Many web services are examples of cloud computing, from storage and backup sites such as Flickr and Dropbox to online business productivity services such as Google Docs and Salesforce.com. Cloud computing offers a potentially attractive solution to customers keen to acquire computing infrastructure without large up-front investment, particularly in cases where their demand may be variable and unpredictable, as a means of achieving financial savings, productivity improvements and the wider flexibility that accompanies Internet-hosting of data and applications.
The greater flexibility of a cloud computing service as compared with a traditional outsourcing contract may be offset by reduced certainty for the customer in terms of the location of data placed into the cloud and the legal foundations of any contract with the provider. There may be unforeseen costs and risks hidden in the terms and conditions of such services.
This document reports on a detailed survey and analysis of the terms and conditions offered by cloud computing providers.
The survey formed part of the Cloud Legal Project at the Centre for Commercial Law Studies (CCLS), within the School of Law at Queen Mary, University of London, UK. Funded by a donation from Microsoft, but academically independent, the project is examining a wide range of legal and regulatory issues arising from cloud computing. The project’s survey of 31 cloud computing contracts from 27 different providers, based on their standard terms of service as offered to customers in the E.U. and U.K., found that many include clauses that could have a significant impact, often negative, on the rights and interests of customers. The ease and convenience with which cloud computing arrangements can be set up may lull customers into overlooking the significant issues that can arise when key data and processes are entrusted to cloud service providers. The main lesson to be drawn from the Cloud Legal Project’s survey is that customers should review the terms and conditions of a cloud service carefully before signing up to it.
The survey found that some contracts, for instance, have clauses disclaiming responsibility for keeping the user’s data secure or intact. Others reserve the right to terminate accounts for apparent lack of use (potentially important if they are used for occasional backup or disaster recovery purposes), for violation of the provider’s Acceptable Use Policy, or indeed for any or no reason at all. Furthermore, whilst some providers promise only to hand over customer data if served with a court order, others state that they will do so on much wider grounds, including it simply being in their own business interests to disclose the data. Cloud providers also often exclude liability for loss of data, or strictly limit the damages that can be claimed against them – damages that might otherwise be substantial if a failure brought down an e-commerce web site.

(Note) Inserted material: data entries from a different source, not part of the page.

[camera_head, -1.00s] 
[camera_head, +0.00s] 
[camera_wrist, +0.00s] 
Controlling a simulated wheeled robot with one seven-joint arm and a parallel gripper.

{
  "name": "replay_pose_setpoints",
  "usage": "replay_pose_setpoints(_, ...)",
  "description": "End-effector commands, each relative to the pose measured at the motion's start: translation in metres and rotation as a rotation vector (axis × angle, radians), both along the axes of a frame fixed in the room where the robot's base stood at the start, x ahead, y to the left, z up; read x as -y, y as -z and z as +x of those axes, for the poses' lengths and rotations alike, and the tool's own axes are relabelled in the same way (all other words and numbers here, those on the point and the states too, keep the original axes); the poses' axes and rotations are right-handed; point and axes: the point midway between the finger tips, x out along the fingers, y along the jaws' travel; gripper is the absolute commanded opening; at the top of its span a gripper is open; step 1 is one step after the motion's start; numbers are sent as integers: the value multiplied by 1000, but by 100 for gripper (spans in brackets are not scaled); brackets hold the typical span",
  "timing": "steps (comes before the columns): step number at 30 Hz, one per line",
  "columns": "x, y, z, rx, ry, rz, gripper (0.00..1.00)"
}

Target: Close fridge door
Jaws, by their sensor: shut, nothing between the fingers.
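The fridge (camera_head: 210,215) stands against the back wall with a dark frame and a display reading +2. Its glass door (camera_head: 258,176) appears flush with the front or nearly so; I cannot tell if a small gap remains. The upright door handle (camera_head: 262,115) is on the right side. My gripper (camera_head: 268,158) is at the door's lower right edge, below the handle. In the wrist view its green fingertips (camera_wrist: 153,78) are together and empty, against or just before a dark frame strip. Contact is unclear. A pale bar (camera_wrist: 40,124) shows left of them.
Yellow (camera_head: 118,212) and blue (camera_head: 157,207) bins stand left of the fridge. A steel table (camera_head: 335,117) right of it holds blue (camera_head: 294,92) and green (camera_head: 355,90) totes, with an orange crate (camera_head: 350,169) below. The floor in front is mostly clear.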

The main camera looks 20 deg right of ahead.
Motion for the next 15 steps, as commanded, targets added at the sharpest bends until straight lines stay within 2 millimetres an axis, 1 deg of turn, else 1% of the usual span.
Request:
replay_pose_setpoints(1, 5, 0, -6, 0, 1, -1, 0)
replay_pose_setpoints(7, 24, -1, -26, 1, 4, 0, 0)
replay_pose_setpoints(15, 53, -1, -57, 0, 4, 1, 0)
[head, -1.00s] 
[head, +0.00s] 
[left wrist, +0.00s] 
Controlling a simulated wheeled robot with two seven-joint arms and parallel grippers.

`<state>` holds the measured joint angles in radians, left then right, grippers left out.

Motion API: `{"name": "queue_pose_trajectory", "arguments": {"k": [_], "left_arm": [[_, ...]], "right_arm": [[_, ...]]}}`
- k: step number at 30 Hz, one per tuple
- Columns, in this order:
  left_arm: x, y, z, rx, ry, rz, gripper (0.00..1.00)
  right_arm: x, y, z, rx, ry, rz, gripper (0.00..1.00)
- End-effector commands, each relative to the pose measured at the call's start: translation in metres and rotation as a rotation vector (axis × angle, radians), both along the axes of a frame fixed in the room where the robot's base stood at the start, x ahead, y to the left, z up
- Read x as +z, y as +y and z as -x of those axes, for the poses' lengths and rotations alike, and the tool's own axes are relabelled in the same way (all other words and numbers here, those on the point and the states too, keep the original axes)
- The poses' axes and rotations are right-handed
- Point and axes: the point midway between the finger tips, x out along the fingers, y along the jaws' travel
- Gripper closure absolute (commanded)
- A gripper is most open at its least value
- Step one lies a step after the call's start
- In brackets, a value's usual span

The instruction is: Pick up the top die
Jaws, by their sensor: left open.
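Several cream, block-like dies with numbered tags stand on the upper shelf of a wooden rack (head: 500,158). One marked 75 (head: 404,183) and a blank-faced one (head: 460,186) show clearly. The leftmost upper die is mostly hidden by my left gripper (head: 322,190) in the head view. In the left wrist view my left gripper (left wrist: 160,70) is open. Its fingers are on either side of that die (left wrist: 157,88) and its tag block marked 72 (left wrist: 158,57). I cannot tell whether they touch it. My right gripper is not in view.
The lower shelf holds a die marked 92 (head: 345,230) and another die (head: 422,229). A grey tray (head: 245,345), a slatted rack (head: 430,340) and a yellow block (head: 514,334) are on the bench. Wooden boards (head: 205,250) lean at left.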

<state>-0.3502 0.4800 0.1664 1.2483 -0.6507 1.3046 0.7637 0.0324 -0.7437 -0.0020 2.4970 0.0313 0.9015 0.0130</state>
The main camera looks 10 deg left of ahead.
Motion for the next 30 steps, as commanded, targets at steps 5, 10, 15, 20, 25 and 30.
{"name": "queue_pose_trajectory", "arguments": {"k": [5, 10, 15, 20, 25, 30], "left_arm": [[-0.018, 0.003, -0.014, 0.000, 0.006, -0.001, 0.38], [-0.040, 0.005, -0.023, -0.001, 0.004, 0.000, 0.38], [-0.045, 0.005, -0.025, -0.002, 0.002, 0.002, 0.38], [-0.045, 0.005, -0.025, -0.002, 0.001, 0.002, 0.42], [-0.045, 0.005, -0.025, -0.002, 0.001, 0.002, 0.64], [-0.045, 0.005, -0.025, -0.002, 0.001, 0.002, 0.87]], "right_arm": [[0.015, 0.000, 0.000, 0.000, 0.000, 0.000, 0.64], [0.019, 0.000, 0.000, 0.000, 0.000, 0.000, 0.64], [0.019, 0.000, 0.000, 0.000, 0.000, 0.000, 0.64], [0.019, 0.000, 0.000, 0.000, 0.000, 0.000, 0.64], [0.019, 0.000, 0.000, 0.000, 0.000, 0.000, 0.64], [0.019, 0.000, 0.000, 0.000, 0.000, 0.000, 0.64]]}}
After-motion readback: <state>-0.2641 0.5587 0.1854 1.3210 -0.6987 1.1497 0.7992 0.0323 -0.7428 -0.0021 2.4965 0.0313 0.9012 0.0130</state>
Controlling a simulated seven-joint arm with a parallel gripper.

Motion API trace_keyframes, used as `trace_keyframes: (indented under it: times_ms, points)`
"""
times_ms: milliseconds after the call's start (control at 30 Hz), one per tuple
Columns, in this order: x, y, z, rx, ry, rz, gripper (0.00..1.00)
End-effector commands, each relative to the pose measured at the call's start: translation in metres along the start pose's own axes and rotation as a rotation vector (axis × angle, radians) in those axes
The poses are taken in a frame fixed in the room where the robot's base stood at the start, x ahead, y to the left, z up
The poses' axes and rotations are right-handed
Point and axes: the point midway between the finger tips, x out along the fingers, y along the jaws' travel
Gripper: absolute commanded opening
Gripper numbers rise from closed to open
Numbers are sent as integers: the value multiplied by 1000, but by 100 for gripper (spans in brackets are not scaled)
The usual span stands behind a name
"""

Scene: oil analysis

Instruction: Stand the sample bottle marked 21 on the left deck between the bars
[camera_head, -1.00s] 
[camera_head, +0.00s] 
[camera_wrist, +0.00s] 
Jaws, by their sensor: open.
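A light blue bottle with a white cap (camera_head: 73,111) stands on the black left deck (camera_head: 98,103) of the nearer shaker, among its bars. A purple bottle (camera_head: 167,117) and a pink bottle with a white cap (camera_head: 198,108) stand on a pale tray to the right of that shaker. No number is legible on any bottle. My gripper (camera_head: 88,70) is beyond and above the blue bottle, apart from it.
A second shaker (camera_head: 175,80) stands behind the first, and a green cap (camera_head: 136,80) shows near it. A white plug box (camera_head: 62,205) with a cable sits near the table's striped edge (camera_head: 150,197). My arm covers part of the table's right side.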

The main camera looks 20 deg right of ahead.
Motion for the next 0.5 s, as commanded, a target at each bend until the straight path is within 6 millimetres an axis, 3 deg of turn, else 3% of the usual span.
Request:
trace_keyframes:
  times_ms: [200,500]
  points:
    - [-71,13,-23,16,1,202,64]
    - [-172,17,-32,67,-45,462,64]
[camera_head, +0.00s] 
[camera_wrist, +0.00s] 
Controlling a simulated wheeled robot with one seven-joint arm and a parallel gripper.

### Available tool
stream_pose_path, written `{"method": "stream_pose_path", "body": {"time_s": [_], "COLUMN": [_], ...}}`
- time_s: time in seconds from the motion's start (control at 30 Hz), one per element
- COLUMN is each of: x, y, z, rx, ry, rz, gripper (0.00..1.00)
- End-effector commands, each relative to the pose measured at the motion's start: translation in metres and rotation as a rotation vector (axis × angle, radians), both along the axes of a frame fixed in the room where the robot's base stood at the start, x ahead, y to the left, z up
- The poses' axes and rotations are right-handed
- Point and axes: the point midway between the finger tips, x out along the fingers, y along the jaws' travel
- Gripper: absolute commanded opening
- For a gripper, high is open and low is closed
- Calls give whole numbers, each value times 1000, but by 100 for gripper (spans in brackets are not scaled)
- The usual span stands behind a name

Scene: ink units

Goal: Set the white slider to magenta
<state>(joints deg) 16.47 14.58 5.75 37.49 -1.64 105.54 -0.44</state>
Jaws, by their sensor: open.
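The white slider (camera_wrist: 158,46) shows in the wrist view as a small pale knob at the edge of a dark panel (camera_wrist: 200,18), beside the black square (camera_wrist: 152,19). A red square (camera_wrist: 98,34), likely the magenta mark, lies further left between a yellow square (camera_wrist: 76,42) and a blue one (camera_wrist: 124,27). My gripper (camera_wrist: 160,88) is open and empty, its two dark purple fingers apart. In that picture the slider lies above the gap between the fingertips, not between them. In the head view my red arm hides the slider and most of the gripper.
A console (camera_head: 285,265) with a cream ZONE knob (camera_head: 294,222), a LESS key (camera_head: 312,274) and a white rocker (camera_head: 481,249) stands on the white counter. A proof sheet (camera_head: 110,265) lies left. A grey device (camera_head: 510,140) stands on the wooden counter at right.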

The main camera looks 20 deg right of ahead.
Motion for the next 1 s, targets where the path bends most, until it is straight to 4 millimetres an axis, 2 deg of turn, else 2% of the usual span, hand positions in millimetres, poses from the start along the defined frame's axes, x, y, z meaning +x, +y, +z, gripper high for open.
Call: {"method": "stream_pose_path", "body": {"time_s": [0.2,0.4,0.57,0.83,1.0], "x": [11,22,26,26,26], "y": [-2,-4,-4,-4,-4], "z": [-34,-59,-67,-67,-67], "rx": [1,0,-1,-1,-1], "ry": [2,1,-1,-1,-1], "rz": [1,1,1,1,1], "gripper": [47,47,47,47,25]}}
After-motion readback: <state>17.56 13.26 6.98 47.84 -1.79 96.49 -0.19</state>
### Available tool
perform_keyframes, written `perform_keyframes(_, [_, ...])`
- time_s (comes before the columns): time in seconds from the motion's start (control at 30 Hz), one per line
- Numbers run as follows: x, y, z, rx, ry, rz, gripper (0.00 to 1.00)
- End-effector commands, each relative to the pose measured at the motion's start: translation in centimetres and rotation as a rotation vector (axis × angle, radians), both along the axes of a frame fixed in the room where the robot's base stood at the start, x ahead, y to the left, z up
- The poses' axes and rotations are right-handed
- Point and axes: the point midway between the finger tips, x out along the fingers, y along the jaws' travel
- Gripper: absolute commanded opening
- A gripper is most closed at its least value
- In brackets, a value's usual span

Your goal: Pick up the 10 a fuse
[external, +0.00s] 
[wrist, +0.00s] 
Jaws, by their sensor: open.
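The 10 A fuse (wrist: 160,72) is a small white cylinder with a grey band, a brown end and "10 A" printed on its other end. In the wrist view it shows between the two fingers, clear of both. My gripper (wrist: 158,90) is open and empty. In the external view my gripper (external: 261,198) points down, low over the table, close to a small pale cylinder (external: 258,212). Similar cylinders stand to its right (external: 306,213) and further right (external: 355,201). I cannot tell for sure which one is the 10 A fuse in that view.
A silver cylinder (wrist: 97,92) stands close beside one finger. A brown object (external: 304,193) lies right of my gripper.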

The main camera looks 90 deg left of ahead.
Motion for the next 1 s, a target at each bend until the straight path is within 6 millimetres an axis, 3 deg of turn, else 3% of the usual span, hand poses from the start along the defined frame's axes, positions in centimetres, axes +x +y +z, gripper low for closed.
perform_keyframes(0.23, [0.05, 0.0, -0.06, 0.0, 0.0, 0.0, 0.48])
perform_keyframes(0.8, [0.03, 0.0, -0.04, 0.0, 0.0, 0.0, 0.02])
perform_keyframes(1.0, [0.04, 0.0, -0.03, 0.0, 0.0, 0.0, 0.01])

Although in some U.S. states, in E.U. countries and in various other jurisdictions the validity of such terms may be challenged under consumer protection laws, users of cloud services may face practical obstacles to bringing a claim for data loss or privacy breach against a provider that seems local online but is, in fact, based in another continent. Indeed, service providers usually claim that their contracts are subject to the laws of the place where they have their main place of business. In many cases this is a US state, with a stipulation that any dispute must be heard in the provider’s local courts, regardless of the customer’s location.
Perhaps the most disconcerting discovery of the Cloud Legal Project’s survey was that many providers claimed to be able to amend their contracts unilaterally, simply by posting an updated version on the web. In effect, customers are put on notice to download lengthy and complex contracts, on a regular basis, and to compare them against their own copies of earlier versions to look for changes.
The cloud computing market is still developing rapidly, and potential cloud customers should be aware that there may be a mismatch between their expectations and the reality of cloud providers’ service terms, and be alive to the possibility of unexpected changes to the terms.